更に、核融合反応も核分裂よりは微小とはいえど、被爆の可能性があるということが核融合炉の実現を阻むと考えます。私のように人間が核を利用し続ける事に否定的な意見を持つ人は多いと考えます。その方々を説得する事は難しいのではないでしょうか。
以上の点や講義を聞いて核融合について多少の知識を得た私の意見は「技術の進展で核融合炉の安全性が上がり、核融合で発電を行う事で莫大な電気エネルギーを生み出せるようになり、更に国際的な対立が起きないようならば、是非実用化してほしい」です。
講義をしてくださった先生に対して大変上から目線で失礼な意見だと捕らえられるかもしれませんが、そのようなつもりはないと弁明しておきます。
核融合が将来の私たちの生活をきっと豊かにしてくれるはずだと希望を持っています。
次に二回目の講義「次世代素粒子研究施設:国際リニアコライダー(ILC)計画」についてです。量子力学については、知識に明るい友人から日頃、話を聞く機会が多いため、予備知識をたくさん持っていましたが、講義を受講して初めて知ったことも多く、受講していてとても楽しい講義でした。
また、量子力学は謎に包まれたことが多く、講義の受講中に私の中に多くの疑問が残りました。
まず、磁力は素粒子同士の光子のやり取りに反応して発生すると言う事に対してです。
疑問一つ目:磁石に反応する金属である鉄、ニッケル、コバルトは光子のやり取りの仕組みが他の金属とは違うのだろうか
これはインターネットで調べたり、詳しい友人に聞いたりしてもわかりませんでした。ポートフォリオの質問から先生に直接質問させて頂こうと思います。
疑問二つ目:ダークマターはなぜ見えないのか
これは講義中に私なりに考えてみました。
考察一つ目:ダークマターは光子の反物質なのではないか。
電子と陽電子が互いに存在を打ち消し合う様に、光子にも反物質があるのではないかと考えます。太陽などの恒星が放出した電波や惑星が反射した電波が、ダークマターに到達すると反射せずに存在自体を消されているのかもしれません。
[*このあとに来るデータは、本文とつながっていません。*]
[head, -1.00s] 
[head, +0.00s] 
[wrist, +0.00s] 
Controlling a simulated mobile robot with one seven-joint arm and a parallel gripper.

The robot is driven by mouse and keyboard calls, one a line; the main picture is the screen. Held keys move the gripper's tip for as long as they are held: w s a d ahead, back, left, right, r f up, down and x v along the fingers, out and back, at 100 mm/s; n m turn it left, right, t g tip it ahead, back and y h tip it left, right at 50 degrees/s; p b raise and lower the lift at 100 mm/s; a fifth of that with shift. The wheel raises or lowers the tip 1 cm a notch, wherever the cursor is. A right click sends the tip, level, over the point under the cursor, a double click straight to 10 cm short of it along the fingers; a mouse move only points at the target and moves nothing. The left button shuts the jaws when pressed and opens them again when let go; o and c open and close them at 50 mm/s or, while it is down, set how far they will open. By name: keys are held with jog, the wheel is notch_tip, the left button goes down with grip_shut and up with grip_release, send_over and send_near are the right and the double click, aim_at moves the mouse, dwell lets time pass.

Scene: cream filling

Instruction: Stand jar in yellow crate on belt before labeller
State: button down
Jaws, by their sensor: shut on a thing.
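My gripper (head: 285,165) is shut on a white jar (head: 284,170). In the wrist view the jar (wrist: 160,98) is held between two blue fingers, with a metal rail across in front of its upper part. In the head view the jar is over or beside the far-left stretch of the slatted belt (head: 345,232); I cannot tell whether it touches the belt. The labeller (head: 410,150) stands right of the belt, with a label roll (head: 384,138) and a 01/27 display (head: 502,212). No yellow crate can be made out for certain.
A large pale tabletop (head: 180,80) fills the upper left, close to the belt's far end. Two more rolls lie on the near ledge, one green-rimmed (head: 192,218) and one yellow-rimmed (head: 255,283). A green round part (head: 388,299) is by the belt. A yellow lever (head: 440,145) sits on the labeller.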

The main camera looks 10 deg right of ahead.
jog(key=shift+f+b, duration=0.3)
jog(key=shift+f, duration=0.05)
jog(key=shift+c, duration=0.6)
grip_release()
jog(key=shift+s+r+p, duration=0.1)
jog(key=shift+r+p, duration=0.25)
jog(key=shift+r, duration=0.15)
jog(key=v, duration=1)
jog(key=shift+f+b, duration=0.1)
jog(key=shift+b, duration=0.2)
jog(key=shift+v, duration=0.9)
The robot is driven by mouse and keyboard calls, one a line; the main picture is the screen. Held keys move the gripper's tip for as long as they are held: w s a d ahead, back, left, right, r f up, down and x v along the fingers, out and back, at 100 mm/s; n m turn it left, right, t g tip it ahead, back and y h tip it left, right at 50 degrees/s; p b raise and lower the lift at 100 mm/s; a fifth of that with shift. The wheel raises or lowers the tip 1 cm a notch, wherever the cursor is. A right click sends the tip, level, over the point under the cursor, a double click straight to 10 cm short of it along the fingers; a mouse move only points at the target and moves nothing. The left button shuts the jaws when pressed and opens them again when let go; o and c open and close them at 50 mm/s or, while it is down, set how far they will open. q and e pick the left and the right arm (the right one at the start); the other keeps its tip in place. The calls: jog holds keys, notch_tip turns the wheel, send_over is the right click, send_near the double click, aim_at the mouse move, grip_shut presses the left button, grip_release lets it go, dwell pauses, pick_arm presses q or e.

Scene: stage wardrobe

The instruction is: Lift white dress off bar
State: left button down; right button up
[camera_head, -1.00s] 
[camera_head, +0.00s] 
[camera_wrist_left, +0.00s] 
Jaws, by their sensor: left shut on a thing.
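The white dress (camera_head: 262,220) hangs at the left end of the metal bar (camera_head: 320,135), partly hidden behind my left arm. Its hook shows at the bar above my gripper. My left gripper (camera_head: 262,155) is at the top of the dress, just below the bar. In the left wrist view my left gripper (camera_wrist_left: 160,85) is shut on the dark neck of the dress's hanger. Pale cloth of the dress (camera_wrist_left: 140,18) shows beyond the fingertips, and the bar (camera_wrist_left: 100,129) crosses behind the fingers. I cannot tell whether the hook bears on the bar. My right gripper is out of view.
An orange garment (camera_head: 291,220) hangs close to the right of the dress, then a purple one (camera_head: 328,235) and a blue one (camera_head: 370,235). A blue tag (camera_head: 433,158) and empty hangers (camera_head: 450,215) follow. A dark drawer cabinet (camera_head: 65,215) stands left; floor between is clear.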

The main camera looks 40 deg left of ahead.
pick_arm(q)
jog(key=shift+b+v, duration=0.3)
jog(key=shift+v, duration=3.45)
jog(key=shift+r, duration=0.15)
しかし、これではダークマターの性質である重力レンズ効果を説明できません。
そこで重力効果に着目して、考察二つ目です。
考察二つ目:現時点ではダークマターに到達した電波が重力レンズ効果によって屈折させられ、光が反射しないのではないか。
考察一と考え方は似ています。人間の目は物体に衝突して反射して、目に対して垂直に入射した可視光線のみを情報として脳が捉えます。ダークマターはもしかするとすべての光子を屈折させていてそれが原因で観測が出来ないのかもしれません。
天体については知識が乏しいため、自由な考察をしてみました。
しかし、今わかっていることが確かであるとは限りません。天才天文学者の考察より私の考察の方が正しいことも十分あり得るのではないでしょうか。そう考えると科学研究は夢だらけですね。私が大学進学後に行った研究でパラダイムを変える可能性があるようです。
一層、大学生活が楽しみになってきました。